The disciplinary appeal processes often weaken the purpose of discipline. Police executives’ disciplinary decisions are frequently overturned or reduced by review boards and arbitrators, undermining the impact of the discipline.

Reporters Noah Scheiber, Farah Stockman, and J. David Goodman argued in a 2021 New York Times article that police unions use closed-door appeal procedures to protect officers accused of misconduct:

[Police unions] aggressively protect the rights of members accused of misconduct, often in arbitration hearings that they have battled to keep behind closed doors. And they have also been remarkably effective at fending off broader change, using their political clout and influence to derail efforts to increase accountability.

Want to go deeper?

Insights

Key takeaways from Ballotpedia’s dashboard on CBA provisions regarding police disciplinary procedures

  • Featured dashboard query
    • Scope: the largest cities in Ohio; 
    • Topic: police officer disciplinary actions and procedures

CBAs and LEOBORs frequently include specific processes and requirements for police officer discipline. These include notification to officers, a right to union representation, pre-disciplinary hearings, appeal processes, and arbitration. 

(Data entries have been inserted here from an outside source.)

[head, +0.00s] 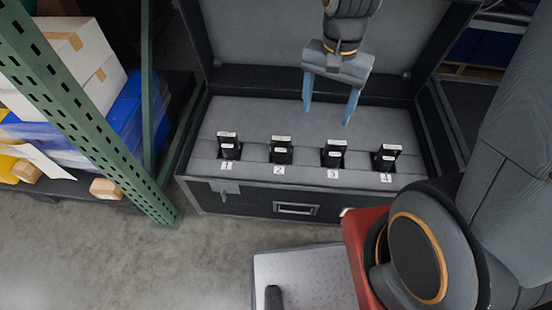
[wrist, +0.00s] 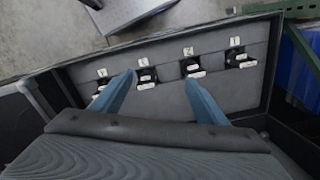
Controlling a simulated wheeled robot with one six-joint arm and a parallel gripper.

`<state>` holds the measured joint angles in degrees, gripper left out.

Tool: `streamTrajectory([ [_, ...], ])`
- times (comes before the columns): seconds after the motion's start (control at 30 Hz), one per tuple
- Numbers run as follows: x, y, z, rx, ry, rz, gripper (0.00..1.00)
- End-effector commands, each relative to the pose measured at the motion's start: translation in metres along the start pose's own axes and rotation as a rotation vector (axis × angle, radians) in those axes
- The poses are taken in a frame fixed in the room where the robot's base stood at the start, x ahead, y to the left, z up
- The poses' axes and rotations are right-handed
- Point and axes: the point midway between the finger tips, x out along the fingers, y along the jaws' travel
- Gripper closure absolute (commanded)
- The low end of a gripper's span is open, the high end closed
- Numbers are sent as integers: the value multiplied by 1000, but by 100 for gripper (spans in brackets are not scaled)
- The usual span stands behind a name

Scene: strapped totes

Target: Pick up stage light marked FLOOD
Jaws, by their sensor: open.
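Several black stage lights with white labels stand in a row in the grey foam of an open black case (head: 255,208). In the head view they are the light at number 1 (head: 229,148), the light at 2 (head: 281,152), the light at 3 (head: 333,155) and the light at 4 (head: 386,160). The label text is too small to read, so I cannot tell which is FLOOD. My gripper (head: 328,108) is open and empty above the foam, behind the row, around positions 3 and 4. The wrist view shows its blue fingers apart (wrist: 160,82), with lights beyond them.
The case lid (head: 270,40) stands open behind my gripper. A green shelf post (head: 85,115) rises at the left, beside boxes (head: 75,60) and a blue wrapped bundle (head: 120,120). Bare floor (head: 120,260) lies in front left of the case.

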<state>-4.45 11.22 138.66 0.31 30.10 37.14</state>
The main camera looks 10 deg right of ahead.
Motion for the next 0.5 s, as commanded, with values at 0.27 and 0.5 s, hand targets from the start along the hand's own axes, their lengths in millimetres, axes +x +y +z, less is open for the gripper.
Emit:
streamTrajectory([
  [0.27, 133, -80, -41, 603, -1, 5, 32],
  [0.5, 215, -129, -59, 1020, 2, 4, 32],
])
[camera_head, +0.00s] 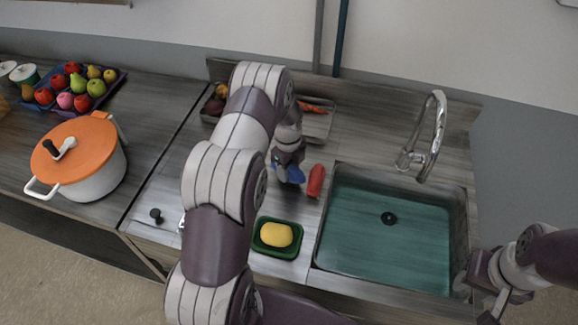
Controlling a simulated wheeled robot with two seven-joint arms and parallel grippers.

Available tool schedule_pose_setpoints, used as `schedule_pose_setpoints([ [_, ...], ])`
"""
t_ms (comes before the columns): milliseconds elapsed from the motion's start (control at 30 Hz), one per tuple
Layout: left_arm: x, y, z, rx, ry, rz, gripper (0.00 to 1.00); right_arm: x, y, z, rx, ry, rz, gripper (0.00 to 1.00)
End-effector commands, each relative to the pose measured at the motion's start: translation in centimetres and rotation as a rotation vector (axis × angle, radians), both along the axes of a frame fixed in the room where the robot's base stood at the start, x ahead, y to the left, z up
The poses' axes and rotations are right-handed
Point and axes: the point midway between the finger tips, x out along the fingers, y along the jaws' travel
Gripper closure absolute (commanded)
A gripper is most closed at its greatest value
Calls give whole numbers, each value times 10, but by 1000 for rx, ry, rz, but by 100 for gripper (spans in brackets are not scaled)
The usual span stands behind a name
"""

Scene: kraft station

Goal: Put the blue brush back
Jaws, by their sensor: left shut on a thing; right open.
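The blue brush (292,175) is in my left gripper (287,167), whose jaws are shut on it. It is over the counter strip left of the sink, and only part of its blue surface shows. I cannot tell whether it touches the counter. A red item (316,181) stands or lies just right of it, close to the sink's edge. My right gripper (490,292) is open and empty at the lower right, by the sink's right front corner. My left arm hides part of the counter.
The sink (355,255) with its tap (433,130) fills the right. A yellow sponge (276,234) sits in a green dish (264,250) at the front. A tray (322,122) is behind. An orange-lidded pot (98,178) and fruit tray (117,84) are left.

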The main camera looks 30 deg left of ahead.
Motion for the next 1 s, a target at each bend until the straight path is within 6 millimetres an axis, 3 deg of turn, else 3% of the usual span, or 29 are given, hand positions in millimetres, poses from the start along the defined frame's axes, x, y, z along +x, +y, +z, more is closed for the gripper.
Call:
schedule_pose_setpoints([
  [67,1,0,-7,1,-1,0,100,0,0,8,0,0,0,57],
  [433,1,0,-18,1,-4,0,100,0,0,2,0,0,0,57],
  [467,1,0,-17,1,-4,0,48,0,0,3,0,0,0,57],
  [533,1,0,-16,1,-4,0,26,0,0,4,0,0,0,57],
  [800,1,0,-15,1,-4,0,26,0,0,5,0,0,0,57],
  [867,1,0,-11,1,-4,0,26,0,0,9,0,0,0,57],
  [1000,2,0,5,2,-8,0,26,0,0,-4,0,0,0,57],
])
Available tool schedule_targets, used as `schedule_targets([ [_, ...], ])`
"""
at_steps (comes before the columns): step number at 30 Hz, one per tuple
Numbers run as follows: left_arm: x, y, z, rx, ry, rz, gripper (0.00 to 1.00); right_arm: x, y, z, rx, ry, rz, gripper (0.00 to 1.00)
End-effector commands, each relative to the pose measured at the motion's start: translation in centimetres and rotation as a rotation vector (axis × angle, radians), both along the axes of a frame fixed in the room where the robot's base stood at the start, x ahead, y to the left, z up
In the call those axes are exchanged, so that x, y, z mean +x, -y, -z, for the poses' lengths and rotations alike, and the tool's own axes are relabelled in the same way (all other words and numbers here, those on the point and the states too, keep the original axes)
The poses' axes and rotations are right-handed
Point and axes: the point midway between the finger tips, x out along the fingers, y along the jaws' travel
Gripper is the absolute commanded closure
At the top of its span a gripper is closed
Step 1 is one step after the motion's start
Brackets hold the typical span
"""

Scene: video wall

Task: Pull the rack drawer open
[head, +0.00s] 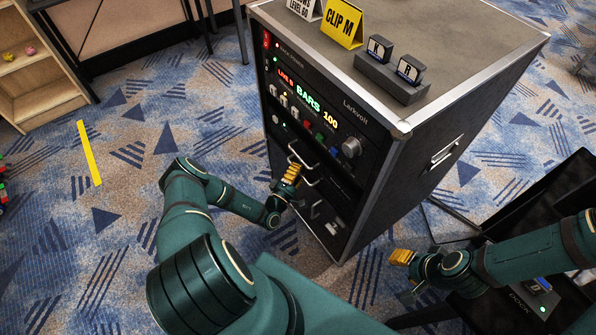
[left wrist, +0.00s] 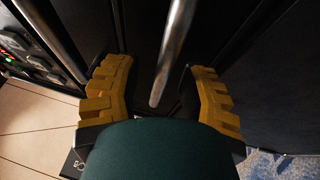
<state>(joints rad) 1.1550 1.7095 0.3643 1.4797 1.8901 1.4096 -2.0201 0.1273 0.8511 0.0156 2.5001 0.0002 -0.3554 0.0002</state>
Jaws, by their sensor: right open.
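The rack (head: 375,170) is a tall dark case with metal edges, standing right of centre in the head view. Low on its front, below the lit panels, is a dark drawer front with a metal bar handle (head: 302,155), partly hidden by my left gripper (head: 290,180). In the left wrist view, the yellow fingers of my left gripper (left wrist: 160,98) are apart, with a metal bar (left wrist: 172,50) between them and gaps on both sides. The drawer looks shut. My right gripper (head: 402,262) is open and empty, right of the rack's foot.
A lit panel (head: 318,105) with a knob is above the drawer. A yellow CLIP M sign (head: 343,25) and a block with two labelled pieces (head: 392,75) stand on the rack top. A black table (head: 540,210) is at right. Carpet at left is mostly clear.

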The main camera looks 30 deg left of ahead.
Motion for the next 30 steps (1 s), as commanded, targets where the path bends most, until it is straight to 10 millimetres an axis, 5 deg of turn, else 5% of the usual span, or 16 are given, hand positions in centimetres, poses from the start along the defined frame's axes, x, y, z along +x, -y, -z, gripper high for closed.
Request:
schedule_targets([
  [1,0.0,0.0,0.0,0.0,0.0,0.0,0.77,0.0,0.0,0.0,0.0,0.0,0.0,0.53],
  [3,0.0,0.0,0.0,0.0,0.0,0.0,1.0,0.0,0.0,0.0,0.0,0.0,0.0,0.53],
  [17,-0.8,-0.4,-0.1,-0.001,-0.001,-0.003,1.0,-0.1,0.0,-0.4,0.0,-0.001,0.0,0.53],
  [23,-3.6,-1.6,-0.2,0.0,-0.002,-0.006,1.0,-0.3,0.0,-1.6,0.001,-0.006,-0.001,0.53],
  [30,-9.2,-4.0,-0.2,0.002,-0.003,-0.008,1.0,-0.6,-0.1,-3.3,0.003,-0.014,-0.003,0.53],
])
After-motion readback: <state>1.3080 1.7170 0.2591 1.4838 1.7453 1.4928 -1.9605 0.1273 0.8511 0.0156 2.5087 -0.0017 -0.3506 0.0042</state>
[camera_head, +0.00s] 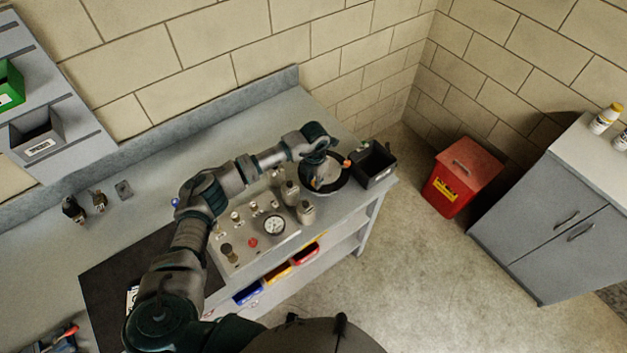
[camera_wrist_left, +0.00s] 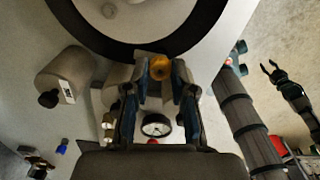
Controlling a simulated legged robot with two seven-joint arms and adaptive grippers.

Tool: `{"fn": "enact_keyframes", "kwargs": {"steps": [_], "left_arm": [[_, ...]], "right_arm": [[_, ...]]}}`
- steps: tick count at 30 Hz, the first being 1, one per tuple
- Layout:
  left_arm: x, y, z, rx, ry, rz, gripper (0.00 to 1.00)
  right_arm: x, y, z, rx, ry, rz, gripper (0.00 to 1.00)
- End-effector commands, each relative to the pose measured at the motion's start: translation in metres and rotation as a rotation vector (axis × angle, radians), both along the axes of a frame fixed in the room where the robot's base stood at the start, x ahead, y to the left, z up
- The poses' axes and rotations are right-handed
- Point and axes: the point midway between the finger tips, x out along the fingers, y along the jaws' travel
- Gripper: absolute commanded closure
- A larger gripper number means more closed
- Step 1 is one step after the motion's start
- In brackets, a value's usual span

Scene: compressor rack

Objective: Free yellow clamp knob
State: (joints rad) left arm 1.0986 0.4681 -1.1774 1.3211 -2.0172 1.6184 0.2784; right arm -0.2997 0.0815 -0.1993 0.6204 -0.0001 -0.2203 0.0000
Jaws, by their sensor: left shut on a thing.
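The yellow clamp knob (camera_wrist_left: 179,71) shows in the left wrist view, at the lower edge of a large black ring (camera_wrist_left: 88,36). My left gripper (camera_wrist_left: 161,78) has a finger on each side of the knob and is shut on it. In the head view my left gripper (camera_head: 319,182) reaches down over the same black ring at the right end of the bench; the wrist hides the knob there. My right gripper (camera_wrist_left: 270,68) shows small at the right of the left wrist view, its fingers apart, away from the knob.
A panel with a gauge (camera_head: 273,225), small valves and grey cylinders (camera_head: 306,211) stands close beside the ring. A dark open bin (camera_head: 373,164) sits just right of it. A red box (camera_head: 461,177) is on the floor. The bench back left is mostly clear.

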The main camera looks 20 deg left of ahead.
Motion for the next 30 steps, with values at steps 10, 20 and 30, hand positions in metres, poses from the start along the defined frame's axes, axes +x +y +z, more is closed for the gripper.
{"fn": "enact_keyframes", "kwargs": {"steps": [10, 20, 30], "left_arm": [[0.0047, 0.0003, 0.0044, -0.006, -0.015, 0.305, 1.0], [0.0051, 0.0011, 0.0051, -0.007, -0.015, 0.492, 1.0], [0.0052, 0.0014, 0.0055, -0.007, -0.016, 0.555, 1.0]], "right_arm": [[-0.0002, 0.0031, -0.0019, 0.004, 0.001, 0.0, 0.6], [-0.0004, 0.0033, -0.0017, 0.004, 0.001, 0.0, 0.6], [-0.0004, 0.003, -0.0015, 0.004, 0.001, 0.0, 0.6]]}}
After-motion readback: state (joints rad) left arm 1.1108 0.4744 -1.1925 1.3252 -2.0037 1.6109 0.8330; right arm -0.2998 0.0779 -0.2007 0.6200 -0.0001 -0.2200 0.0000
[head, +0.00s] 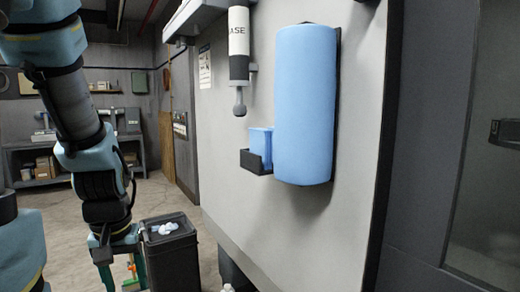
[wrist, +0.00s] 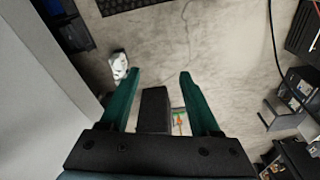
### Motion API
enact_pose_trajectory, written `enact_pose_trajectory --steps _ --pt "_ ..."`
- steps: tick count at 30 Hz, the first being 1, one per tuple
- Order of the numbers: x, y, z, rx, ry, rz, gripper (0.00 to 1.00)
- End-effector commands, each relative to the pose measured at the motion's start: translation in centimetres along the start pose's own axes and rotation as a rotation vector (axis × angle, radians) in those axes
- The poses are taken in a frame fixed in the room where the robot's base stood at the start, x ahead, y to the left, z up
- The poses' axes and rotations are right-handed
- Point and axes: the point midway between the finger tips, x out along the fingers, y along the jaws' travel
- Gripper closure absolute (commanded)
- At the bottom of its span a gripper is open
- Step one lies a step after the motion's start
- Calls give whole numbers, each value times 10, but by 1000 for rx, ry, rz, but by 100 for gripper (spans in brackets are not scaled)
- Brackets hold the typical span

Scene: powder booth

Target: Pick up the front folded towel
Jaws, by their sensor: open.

According to our Police CBA Dashboard:

  • 71 of the 100 largest cities in the U.S. have police CBAs that specifically address disciplinary procedures
  • 23 states and the District of Columbia have police CBAs that specifically disciplinary procedures

All four major cities in Ohio (Cincinnati, Cleveland, Columbus, and Toledo) have disciplinary action and officer appeal details, including arbitration, in their police CBAs.

  • Columbus and Toledo CBAs require pre-disciplinary hearings, similar to the Whitehall CBA.  
  • None of the CBAs in Ohio’s four largest cities include an appeal directly to the mayor before arbitration.
    • Cincinnati and Cleveland CBAs include an appeal to the cities’ HR departments.
    • Toledo and Columbus CBAs do not include an appeal step to someone outside the police department before arbitration.